The top Republican on the Senate Judiciary Committee said he is bothered by the attorney general nominee's refusal to say whether waterboarding is torture but will support his nomination to be head of the Department of Justice anyway.
Republican Senator Arlen Specter joined two key Senate Democrats in saying he will back President George W. Bush's choice, Michael Mukasey, because the retired judge has said that if Congress passes a law banning waterboarding, "the president would have absolutely no legal authority to ignore such a law."
"He could have said a lot of things which would have given me more assurances," Specter said on Sunday. "But he is intelligent; he's really learned in the law. He's strong, ethical, honest beyond any question. He's not an intimate of the president."
"And you have to balance it off with where we are today," Specter said. "The Department of Justice is dysfunctional. It is not performing. And every day that passes, we do not have someone in charge of the investigation against terrorism, the fight against violent crime."
The Judiciary Committee was set to vote on Mukasey's nomination today.
Republican Senator John McCain on Sunday reiterated his support for Mukasey, even though he said Mukasey's answers about waterboarding have not been totally clear.
"I wanted [Mukasey] to say that waterboarding was torture and illegal," McCain, a former prisoner of war, told reporters in Mason City, Iowa. "He said that he would get briefed on the procedures."

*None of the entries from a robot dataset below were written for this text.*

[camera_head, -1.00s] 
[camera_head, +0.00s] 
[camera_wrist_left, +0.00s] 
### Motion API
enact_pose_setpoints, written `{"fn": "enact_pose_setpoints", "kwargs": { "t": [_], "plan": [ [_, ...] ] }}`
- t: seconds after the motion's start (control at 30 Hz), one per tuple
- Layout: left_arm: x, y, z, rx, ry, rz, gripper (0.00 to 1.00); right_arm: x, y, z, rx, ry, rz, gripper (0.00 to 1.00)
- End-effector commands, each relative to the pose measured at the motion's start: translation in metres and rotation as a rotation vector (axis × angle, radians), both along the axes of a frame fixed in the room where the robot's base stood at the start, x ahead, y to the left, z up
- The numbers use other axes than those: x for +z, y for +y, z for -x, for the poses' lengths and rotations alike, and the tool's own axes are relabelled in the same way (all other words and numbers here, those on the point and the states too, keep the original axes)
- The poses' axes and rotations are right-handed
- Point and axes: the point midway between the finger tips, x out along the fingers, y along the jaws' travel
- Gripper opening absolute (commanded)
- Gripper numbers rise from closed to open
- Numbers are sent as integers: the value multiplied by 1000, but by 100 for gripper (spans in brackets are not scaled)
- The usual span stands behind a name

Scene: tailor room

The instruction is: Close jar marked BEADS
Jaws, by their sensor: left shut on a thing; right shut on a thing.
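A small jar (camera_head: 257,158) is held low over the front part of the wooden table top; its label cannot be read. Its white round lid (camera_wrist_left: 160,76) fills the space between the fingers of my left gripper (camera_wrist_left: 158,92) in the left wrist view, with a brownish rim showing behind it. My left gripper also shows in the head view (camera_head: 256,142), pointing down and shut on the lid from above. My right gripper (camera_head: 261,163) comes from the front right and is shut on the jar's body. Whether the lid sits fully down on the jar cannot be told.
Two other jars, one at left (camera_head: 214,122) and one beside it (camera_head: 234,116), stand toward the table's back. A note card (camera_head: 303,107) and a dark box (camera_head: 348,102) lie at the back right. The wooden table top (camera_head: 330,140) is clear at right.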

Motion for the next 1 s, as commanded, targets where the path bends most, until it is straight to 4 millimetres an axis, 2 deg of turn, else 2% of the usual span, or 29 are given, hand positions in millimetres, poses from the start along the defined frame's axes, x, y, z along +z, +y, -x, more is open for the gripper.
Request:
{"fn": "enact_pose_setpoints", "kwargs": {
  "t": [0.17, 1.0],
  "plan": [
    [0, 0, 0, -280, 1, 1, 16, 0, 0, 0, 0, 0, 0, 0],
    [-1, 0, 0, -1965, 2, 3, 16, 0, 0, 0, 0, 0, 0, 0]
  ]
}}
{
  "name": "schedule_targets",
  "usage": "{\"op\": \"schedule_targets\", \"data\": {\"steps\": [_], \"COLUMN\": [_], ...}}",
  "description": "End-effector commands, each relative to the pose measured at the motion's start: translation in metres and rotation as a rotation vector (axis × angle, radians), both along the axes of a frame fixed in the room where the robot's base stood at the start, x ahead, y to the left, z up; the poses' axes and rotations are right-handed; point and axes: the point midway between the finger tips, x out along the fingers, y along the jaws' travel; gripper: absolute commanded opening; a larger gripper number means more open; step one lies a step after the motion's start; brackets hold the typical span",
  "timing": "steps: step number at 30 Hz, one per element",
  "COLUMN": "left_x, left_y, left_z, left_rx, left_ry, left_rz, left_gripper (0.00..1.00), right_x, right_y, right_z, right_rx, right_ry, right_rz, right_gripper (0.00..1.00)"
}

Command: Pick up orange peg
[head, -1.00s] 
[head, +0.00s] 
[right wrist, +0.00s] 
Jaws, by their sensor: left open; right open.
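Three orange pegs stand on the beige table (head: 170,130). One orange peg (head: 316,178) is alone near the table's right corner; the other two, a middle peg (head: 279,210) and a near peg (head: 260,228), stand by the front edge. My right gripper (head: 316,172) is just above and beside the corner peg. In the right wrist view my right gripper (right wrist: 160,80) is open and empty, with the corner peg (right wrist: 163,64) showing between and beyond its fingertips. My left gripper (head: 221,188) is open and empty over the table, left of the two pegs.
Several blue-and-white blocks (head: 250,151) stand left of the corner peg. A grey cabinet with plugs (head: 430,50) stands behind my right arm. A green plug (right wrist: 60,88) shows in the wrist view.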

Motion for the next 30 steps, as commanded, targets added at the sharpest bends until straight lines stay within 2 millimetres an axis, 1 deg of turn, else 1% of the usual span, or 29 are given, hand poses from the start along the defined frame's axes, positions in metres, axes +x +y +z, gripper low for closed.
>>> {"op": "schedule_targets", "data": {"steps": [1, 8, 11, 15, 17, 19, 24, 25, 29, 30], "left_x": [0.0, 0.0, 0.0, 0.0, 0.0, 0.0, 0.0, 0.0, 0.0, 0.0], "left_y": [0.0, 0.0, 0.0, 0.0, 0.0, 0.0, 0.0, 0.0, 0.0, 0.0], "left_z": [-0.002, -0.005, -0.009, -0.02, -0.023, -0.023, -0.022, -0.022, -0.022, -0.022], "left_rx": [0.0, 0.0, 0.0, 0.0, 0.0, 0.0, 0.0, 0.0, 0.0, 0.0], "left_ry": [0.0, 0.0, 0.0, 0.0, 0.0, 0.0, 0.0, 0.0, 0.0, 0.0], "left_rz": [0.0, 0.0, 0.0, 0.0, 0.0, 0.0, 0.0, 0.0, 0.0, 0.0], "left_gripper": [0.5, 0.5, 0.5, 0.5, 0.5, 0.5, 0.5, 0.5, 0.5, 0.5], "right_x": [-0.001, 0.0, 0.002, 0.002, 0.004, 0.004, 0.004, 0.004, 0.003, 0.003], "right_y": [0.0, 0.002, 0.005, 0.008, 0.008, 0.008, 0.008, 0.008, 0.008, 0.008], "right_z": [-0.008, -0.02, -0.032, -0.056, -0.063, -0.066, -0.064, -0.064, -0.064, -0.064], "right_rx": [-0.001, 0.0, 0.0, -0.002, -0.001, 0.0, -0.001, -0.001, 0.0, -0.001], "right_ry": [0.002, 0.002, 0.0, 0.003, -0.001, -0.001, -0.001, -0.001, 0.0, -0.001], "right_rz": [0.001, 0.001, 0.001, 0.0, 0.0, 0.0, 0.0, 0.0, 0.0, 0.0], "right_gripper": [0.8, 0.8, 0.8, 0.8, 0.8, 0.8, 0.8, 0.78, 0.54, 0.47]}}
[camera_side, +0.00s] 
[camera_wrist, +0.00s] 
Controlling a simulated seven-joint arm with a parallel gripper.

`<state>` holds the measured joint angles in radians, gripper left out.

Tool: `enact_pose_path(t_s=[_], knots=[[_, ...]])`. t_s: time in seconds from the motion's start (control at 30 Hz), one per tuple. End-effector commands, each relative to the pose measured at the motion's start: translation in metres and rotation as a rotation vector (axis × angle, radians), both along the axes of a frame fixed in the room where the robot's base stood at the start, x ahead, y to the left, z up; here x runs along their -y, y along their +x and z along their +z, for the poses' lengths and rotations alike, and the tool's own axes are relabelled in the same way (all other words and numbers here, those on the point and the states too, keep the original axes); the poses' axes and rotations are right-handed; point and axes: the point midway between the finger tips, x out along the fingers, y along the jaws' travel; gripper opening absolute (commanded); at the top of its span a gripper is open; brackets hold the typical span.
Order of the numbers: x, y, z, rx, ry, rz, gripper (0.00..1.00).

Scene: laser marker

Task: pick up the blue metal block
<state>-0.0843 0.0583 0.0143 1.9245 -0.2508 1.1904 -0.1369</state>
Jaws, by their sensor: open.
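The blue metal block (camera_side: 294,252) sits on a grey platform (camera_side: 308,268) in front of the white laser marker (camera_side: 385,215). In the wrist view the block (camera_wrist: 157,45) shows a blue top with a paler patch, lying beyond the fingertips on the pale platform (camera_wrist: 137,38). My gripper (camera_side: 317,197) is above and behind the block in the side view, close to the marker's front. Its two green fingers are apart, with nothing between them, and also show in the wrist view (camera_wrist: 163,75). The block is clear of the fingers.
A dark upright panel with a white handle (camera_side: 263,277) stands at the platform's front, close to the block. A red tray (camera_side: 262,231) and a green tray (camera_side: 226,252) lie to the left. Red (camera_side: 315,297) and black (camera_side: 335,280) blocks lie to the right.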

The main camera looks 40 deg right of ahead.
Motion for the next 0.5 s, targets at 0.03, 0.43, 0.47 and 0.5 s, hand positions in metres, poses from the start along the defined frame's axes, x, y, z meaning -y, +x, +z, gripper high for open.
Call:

The Republican presidential candidate -- who is not on the Judiciary Committee -- said he received a letter from Mukasey that said the former judge found waterboarding, an interrogation technique that simulates drowning, "repugnant and he would never support such a thing."
Mukasey's confirmation had been in doubt as five of the panel's 10 Democrats, including Chairman Patrick Leahy, had lined up against Mukasey after he refused to state categorically that waterboarding is illegal.
But last Friday, Democratic Senators Charles Schumer and Dianne Feinstein announced they would support the president's nomination. With nine Republicans on the panel, Schumer and Feinstein's support virtually guarantees that a majority of the committee will recommend his confirmation.